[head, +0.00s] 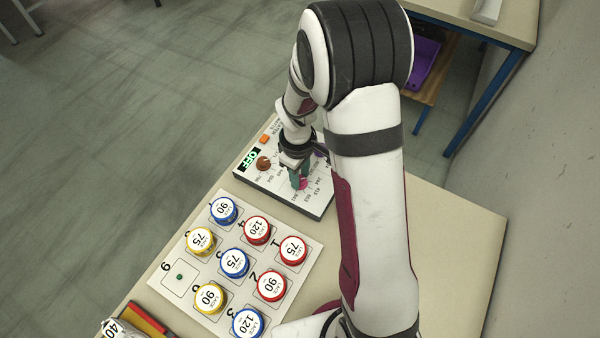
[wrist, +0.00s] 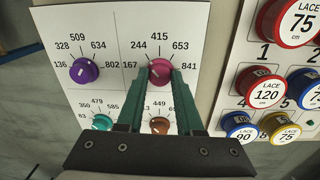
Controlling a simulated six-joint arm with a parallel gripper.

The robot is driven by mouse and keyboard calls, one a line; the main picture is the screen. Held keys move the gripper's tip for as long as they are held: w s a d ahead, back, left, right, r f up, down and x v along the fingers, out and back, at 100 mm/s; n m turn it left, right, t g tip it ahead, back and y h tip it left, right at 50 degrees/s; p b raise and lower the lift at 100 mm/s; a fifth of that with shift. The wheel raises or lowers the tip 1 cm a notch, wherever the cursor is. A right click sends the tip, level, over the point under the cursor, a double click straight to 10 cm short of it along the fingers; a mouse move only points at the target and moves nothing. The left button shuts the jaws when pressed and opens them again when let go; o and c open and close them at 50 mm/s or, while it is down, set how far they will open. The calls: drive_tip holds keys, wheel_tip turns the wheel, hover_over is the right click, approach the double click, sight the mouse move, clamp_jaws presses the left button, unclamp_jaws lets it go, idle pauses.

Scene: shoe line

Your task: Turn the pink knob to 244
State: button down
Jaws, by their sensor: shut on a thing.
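The pink knob (wrist: 160,70) is on the white panel (wrist: 112,28) in the wrist view, with the marks 167, 244, 415, 653 and 841 around it. My gripper (wrist: 160,77) is shut on the knob, one green finger on each side. The knob's pale pointer is small and partly hidden; it seems to point up and left, but I cannot tell its exact mark. In the head view the pink knob (head: 304,184) shows beside my green fingers (head: 299,177), low on the panel.
A purple knob (wrist: 84,71), a teal knob (wrist: 102,122) and a brown knob (wrist: 159,125) share the panel. A display (head: 250,158) reads OFF, near an orange button (head: 264,139). A white board (head: 170,281) with several round lace tins lies beside the panel.

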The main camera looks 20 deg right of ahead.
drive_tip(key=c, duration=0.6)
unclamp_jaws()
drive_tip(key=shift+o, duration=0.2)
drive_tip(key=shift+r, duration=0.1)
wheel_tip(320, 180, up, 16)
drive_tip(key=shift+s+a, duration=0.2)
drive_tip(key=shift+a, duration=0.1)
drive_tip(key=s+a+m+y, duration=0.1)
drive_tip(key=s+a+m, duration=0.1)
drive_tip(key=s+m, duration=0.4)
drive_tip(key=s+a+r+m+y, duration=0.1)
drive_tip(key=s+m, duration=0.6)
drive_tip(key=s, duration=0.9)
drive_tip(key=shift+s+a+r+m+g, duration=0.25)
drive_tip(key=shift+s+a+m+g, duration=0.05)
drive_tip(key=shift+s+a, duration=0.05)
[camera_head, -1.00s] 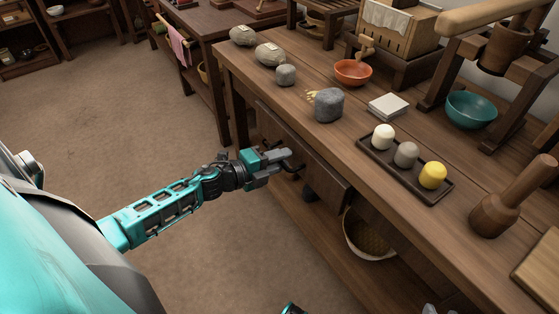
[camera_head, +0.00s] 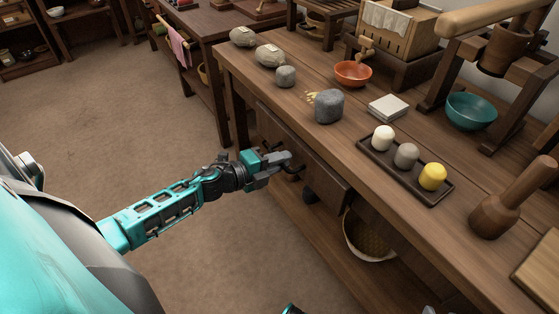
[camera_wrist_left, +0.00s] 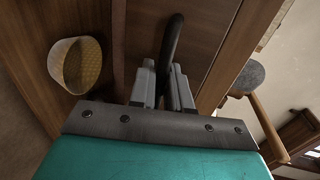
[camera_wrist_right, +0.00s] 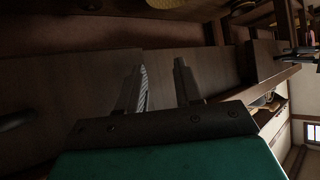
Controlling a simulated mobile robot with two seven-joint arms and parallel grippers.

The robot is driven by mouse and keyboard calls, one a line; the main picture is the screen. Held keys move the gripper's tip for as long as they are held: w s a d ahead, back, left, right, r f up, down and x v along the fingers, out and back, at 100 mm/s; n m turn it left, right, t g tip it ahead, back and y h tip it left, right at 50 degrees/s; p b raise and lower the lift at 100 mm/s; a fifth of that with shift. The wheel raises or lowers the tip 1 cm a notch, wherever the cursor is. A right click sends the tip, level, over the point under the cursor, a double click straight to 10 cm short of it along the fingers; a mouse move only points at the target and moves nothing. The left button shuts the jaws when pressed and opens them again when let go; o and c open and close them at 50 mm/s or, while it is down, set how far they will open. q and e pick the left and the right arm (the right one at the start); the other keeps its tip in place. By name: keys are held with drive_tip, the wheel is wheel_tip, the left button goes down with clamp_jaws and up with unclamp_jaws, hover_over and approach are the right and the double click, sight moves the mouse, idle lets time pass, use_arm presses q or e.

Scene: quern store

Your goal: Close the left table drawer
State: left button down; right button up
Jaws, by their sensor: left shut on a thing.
____________________
> **REQUIRED TASK**: Give back only the lines from the one holding "[wrist, +0.00s]" through the one holding "Controlling a simulated six-joint", both kept, exactly as written. Omit the images.

> **FINAL RESULT**:
[wrist, +0.00s] 
Controlling a simulated six-joint arm with a parallel gripper.

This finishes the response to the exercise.